Comics scholar Paul Buhle opens up the TJFF’s exploration and celebration of this field with film clips and observations, high points, disappointments and, increasingly, Jewish self-identification.

People of the Comic Book celebrates the pioneers and creators of this unique form of popular culture, and TJFF through a series of documentary films, features, shorts and special events, pay tribute to the remarkable contribution of Jewish artists.  These include filmmaker Gary VandenBergh (who brings an exciting work-in-progress on Mad Magazine artist Will Elder to the Festival), and director Sam Ball (Pleasures of Urban Decay and also Joann Sfar Draws From Memory - a work-in-progress on the French graphic novelist).

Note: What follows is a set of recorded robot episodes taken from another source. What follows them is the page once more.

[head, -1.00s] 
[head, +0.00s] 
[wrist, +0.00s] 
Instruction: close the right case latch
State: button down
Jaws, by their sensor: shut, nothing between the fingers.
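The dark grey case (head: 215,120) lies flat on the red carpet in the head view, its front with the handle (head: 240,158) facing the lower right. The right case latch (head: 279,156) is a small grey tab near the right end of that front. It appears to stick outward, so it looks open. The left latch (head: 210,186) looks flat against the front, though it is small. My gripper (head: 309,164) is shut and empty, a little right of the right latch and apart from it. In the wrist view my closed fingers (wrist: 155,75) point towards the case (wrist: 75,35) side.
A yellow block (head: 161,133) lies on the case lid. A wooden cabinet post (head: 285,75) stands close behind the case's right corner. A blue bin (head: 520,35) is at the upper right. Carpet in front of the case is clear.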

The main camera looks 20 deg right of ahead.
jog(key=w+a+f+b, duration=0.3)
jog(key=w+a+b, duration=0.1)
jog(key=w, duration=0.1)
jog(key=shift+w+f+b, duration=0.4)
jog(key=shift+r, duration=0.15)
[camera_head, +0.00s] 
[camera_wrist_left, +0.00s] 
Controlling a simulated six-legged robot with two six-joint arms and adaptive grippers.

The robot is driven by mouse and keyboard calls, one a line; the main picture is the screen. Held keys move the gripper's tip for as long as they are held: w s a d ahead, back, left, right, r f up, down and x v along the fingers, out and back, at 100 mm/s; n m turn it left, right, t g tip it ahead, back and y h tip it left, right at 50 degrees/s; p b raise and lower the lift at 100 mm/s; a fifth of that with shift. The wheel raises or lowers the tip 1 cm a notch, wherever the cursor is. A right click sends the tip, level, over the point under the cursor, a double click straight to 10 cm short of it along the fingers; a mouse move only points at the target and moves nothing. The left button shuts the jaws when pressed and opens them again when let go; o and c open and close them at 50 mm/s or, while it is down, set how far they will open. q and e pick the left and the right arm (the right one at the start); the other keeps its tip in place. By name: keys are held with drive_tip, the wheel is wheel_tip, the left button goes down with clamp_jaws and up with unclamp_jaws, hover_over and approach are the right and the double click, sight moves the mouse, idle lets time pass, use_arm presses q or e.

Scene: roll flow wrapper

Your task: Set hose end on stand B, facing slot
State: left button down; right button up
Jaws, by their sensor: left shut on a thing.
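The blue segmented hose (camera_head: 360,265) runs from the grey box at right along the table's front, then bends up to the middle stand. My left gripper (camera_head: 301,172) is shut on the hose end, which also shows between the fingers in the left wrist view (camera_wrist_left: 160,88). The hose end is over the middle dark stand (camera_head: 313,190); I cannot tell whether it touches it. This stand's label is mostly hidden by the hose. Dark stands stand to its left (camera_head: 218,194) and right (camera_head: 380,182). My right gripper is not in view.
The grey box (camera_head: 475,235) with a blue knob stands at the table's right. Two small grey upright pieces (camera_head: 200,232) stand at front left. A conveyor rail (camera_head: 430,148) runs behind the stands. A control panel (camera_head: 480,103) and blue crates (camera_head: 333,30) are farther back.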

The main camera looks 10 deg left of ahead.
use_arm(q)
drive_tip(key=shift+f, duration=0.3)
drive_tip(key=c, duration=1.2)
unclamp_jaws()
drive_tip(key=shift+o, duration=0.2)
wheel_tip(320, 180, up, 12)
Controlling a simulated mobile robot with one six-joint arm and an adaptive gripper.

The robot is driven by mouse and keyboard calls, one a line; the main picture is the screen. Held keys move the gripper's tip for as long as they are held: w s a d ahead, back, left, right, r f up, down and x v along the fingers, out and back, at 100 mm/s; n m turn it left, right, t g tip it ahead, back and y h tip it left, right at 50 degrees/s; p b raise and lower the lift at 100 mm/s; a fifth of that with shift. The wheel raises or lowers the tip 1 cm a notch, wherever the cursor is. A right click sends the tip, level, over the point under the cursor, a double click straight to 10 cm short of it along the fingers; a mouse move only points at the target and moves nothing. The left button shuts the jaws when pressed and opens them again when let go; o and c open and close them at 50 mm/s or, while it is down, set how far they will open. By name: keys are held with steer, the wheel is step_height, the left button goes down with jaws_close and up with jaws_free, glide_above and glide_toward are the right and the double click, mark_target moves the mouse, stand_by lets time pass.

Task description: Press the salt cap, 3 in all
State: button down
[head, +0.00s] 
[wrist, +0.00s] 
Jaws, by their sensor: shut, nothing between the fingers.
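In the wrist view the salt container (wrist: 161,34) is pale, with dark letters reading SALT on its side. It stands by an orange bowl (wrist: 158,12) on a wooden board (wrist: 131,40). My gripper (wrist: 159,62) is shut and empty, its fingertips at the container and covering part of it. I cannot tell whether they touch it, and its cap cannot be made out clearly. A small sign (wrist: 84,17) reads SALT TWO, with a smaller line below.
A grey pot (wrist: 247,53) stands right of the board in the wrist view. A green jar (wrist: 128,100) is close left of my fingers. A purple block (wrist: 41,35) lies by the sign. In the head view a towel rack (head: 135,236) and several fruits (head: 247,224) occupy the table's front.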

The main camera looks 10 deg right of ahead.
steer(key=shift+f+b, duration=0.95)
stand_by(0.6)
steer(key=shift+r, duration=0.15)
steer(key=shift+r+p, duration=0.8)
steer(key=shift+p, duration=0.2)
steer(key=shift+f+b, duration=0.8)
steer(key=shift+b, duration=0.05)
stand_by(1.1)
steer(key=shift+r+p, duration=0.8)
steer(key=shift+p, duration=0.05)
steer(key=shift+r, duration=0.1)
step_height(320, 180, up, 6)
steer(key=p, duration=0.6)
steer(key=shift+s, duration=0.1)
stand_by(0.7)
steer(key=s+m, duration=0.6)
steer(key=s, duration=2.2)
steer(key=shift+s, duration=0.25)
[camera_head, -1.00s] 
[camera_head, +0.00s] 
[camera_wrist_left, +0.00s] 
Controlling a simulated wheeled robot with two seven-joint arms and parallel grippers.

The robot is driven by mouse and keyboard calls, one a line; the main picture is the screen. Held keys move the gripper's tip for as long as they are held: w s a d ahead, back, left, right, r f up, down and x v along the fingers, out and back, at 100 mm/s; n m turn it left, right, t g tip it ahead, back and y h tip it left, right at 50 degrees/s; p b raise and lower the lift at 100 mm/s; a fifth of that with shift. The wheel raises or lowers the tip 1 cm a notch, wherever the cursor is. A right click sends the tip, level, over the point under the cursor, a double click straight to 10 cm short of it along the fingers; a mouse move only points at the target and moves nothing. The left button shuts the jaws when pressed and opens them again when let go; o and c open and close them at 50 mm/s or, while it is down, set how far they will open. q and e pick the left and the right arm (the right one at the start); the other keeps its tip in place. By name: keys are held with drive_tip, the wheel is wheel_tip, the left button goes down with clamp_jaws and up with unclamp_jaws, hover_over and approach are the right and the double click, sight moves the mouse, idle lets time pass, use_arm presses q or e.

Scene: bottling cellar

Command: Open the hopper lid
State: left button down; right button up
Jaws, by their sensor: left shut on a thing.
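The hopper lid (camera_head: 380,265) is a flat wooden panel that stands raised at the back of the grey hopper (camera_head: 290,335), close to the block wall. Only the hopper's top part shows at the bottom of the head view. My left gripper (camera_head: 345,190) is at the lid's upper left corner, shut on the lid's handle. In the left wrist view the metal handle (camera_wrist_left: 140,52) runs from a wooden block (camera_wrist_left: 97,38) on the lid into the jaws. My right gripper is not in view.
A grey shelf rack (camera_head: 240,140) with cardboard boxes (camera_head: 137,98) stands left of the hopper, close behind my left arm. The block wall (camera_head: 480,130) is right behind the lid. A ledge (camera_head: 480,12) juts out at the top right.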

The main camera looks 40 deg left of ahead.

Some other examples include Harvey Pekar, who will be in town with his American Splendor, and will chat following the screening, Fritz the Cat (a special midnight screening at The Bloor), Who Framed Roger Rabbit (with a special intro by Paul Buhle), Ron Mann’s Comic Book Confidential; The False Forest and Other Picture Stories (a live reading by Ben Katchor), Irreverent Imagination: The Golden Age of Looney Tunes; Joan Sfar Draws from memory (work in progress, with Pleasures of Urban Decay), The Line King: The Al Hirschfeld Story; The Mad Playboy of Art (work in progress on Mad Magazine art works), and Will Eisner: Portrait of a Sequential Artist.

Superman, who first appeared in 1938 on the cover of Action Comics No. 1 (an issue worth $1 million today), was created by a couple of Jewish kids — Toronto-born Joe Shuster (cousin of Frank Shuster of Canadian comedy duo Wayne & Shuter) and Cleveland native Jerry Siegel and their story will be seen in the Canadian Premiere of Last Son.